Кавказ произвел на Белого неизгладимое впечатление. Среди заснеженных пиков, в тенистых ущельях, на берегу лазурного моря, под ослепительным южным солнцем, в окружении радушных друзей – он чувствовал себя свободно и легко. Следующих два лета он тоже провел на Кавказе, побывав не только в Грузии, но и Армении, где гидом для него стал выдающийся армянский художник Мартирос Сарьян. Возобновил знакомство и со своей давней почитательницей Мариэттой Шагинян, ставшей теперь известной на всю страну писательницей. О симпатии к ней, о теплоте оживших воспоминаний лучше всего свидетельствует фрагмент письма Белого, написанного в Тбилиси 20 мая 1928 года:

«Милая Мариэтта, спасибо Вам за встречу; и все-таки: ощущение, что мы виделись меньше, чем могли бы; очень нас с К. Н. потянуло к Вам; хотелось бы еще говорить о многом; и – долге: не внешними словами, а всем существом; радостно было увидеть, что мы так долго не видались, и что в этом невидении и не слышанье внешнем мы созвучны в ритмах исканий и устремлений; и – даже: не только не разошлись, а как будто сошлись; это чувство „разошлись“ было у меня к Вам в эпоху скорей 15–21 годов; а сейчас, после нашей встречи, было радостно отметить: точно жизнь убрала между нами ненужные преткновения; мы ли более вызрели, отделясь от субъективного, слишком субъективного, жизнь ли историческая стрясла с нас сор субъекций и ненужных импрессий. Словом: нам с Вами было легко и хорошо; и спасибо за это хорошее; будем же перекликаться и словами, а не только мыслями и устремлениями. <…> Я всегда Вас внутренне знал и любил, но наши внешние встречи бывали какие-то подорожные, спешные (то – в Мюнхене, то – в Ленинграде); Вы – на север; я – на юг; и всегда сквозь призму людей, и Вам, и мне близких, но с которыми были мучительные и невыясненные отношения. <…> Создавалось впечатление, что и Вы, и я, – в колючей проволоке „их“ слов и мнений о нас, а не „м ы“, взятые по прямому проводу: от „я“ к „я“; и это было не виной нас, а случайностью обстановки встреч, всегда поспешных и из поспешности „нервных“; зная и любя Вас, я не хотел прибавлять к нервным, поспешным встречам (как в Мюнхене, как в Ленинграде) еще новой встречи в этой же тональности: в Тифлисе. И лишь в Эривани я ощутил, что по-хорошему и доброму мы встретились – так, как когда-то (помните, когда я пришел к Вам на елку). В этом смысле я и досадовал в Эривани, что мы по-хорошему встретились; но – мало виделись… <…>»

* * *

Между тем готовившаяся постановка в Театре Мейерхольда пьесы по роману «Москва» не нашла понимания в высоких партийных инстанциях. Цензоры расценили пьесу ни больше ни меньше как «антиобщественную вещь»: «Белый еще раз показал, как чужд он понимания того, чем мы сейчас живем. Его карикатуры на большевиков (и имена-то им даны с усмешечкой) показывают, что он не видал и не видит ни рабочих, ни революционеров». В самом деле, было от чего хвататься за голову. Не надо иметь семь пядей во лбу, чтобы понять: выведенные Белым образы большевиков не имеют ничего общего с мифами, к тому времени уже сложившимися в литературе, живописи и кино. Куда, к примеру, прикажете девать 40-летнего большевика Николая Николаевича Киерко (настоящая фамилия Цицерко-Пукиерко), ведущего агитацию в рабочих районах (напомню, что действие романа происходит до революции) и в целях конспирации прикидывающегося тунеядцем (внешность же его такова: коренастый и лысеющий, с русой бородкой, рот кривит, плечом дергает, глаза – с «тиком»)?

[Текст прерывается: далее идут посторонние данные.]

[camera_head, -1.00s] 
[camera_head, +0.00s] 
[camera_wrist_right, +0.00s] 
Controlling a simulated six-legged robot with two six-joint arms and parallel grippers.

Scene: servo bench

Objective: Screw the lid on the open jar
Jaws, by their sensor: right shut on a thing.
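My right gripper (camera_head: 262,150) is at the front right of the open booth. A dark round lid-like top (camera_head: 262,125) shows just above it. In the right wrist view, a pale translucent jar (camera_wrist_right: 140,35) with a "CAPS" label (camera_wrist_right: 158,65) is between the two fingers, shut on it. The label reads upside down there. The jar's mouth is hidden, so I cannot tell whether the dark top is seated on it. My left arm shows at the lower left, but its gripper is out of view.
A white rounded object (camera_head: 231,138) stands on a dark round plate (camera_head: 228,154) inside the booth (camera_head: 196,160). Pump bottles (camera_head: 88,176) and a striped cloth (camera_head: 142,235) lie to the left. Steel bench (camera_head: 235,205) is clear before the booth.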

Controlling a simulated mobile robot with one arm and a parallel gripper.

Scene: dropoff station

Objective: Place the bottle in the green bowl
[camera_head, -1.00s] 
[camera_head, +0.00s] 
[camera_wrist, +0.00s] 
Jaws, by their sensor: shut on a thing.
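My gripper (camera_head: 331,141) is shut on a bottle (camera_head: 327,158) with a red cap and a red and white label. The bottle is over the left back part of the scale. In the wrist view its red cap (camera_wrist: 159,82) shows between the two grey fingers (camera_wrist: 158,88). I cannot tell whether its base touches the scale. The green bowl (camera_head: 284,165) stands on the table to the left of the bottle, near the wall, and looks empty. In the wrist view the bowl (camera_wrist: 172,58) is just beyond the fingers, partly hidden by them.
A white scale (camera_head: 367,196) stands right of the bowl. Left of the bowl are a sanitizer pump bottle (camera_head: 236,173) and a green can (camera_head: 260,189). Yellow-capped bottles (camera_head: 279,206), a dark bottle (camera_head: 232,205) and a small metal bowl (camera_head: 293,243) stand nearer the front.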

Над Белым сгустились черные тучи. Даже такой «таран», как Мейерхольд, способный пробить всё и вся, переубедить самого твердолобого чинушу, не смог ничего сделать. От сценического воплощения «Москвы» с болью в сердце обоим – писателю и режиссеру – пришлось отказаться… (Одновременно «похоронили» и инсценировку «Истории одного города» Салтыкова-Щедрина, ее, в соответствии с договоренностью, готовил Иванов-Разумник.) Но не только оголтелых недоброжелателей встречал на своем тернистом пути А. Белый. Немало людей очень высоко ценили его талант. Поэтому вполне закономерно, что в конце 1928 года Ленотгиз (Ленинградское отделение государственного издательства [художественной литературы]) обратился к писателю с предложением – издать его трехтомные воспоминания «Начало века».

Объемистый том с таким названием он написал еще во время берлинской «командировки». Но из-за возвращения А. Белого на родину книга так и не увидела свет. Теперь предоставлялась возможность вернуться к этому замыслу при условии серьезной переработки материалов «в духе времени» и реалий советской страны. По существу, предстояло все переписать. Естественно, Белый не мог не согласиться и с присущей ему энергией взялся за работу. На первый, самый трудный для него, том (около 25 авторских листов) ушло чуть более двух месяцев (согласно дневнику, писатель принялся за дело 6 февраля 1929 года, а 11 апреля книга уже была завершена). Белый назвал ее «На рубеже двух столетий» (менее чем через год она увидела свет). Прежнее общее название «Начало века» перешло ко второму тому.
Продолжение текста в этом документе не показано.